The company logged a net loss of roughly $33.8 million last quarter and free cash flow of approximately negative $16.8 million. A $500M stock sale program against that revenue base means Navitas could issue shares worth many times its annual sales — serious dilution unless the money generates proportional growth. At the filing-date price of $25.08, the full program could create up to roughly 20 million new shares. At today's lower price, that number climbs even higher.

• This Is the Second ATM in Two Months, and the First Already Sold Out Overnight. Under a prior agreement with Craig-Hallum and UBS, Navitas had authorization to sell up to $125 million of stock — and by May 12, it had already sold 6.53 million shares, netting approximately $122 million. The speed of that raise likely gave management confidence to quadruple the program. It also tells investors that steady share issuance is now baked into the stock's trajectory.

• Insiders Are Taking Chips Off the Table. Director Ranbir Singh sold about 3.7 million shares for $108.7 million in late May — a move that typically makes traders nervous — though he still holds nearly 14.9 million shares.

Short interest stood at 21% of shares outstanding and 28% of the publicly traded float as of mid-April , creating a volatile tug-of-war between bears betting on dilution and bulls chasing the AI power-chip story.

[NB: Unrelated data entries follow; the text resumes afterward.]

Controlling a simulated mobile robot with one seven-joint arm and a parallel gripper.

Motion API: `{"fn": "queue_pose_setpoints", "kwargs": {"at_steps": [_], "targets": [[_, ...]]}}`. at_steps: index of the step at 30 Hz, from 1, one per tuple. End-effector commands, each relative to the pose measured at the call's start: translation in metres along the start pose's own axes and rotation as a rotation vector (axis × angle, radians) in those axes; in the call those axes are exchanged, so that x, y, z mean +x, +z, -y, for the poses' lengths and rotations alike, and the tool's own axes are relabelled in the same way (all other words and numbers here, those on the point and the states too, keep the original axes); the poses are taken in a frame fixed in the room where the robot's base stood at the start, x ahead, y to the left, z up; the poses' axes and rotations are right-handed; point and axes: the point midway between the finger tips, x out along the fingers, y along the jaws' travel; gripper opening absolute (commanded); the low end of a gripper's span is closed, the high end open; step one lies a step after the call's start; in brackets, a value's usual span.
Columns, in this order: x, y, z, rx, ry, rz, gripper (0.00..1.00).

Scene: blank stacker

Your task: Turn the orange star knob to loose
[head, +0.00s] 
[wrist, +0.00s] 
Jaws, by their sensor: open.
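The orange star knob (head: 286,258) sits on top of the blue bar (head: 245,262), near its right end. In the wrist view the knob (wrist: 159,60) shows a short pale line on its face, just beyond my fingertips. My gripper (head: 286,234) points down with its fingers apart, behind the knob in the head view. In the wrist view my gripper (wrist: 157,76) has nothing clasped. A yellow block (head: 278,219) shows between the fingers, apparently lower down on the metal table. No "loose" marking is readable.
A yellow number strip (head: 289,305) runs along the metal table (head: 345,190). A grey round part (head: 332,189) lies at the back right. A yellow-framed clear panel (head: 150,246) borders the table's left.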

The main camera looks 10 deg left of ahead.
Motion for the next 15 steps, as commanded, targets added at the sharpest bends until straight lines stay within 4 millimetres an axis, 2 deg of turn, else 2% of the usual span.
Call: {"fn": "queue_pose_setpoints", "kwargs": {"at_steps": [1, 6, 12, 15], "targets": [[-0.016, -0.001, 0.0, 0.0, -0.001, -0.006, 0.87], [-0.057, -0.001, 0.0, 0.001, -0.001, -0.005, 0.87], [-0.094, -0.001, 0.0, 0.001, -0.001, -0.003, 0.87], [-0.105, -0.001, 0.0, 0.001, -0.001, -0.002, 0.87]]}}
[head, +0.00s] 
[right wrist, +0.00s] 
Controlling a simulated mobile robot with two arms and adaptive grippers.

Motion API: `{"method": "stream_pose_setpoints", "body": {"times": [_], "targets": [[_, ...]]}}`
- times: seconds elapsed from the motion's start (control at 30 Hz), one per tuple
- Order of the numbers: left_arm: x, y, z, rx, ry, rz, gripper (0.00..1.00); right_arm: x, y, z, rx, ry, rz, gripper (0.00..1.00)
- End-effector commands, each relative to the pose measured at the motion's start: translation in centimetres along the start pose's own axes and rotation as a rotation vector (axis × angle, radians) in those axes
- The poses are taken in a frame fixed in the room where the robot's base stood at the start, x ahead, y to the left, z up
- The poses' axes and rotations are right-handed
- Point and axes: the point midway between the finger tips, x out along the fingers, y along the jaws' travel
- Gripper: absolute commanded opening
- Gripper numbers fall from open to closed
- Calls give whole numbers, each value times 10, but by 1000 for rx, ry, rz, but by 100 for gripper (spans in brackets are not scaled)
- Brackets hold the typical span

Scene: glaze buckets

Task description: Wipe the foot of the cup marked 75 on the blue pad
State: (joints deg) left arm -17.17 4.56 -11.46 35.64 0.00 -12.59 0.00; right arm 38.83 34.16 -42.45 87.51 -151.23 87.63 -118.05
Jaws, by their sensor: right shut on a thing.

• The Bull Case Rests on AI Data Centers, Not Today's Financials. Q1 2026 showed 18% sequential revenue growth driven by high-power markets, with AI infrastructure revenue surging 50% quarter-over-quarter and gross margin improving to 39%.

Navitas's visibility in NVIDIA's AI Factory ecosystem for megawatt-scale AI racks underscores its ambition to scale power solutions across data centers and grid infrastructure. But the average analyst 12-month target sits at just $14.46 — roughly 26% below today's pre-market price , suggesting Wall Street isn't yet buying the growth story at this valuation.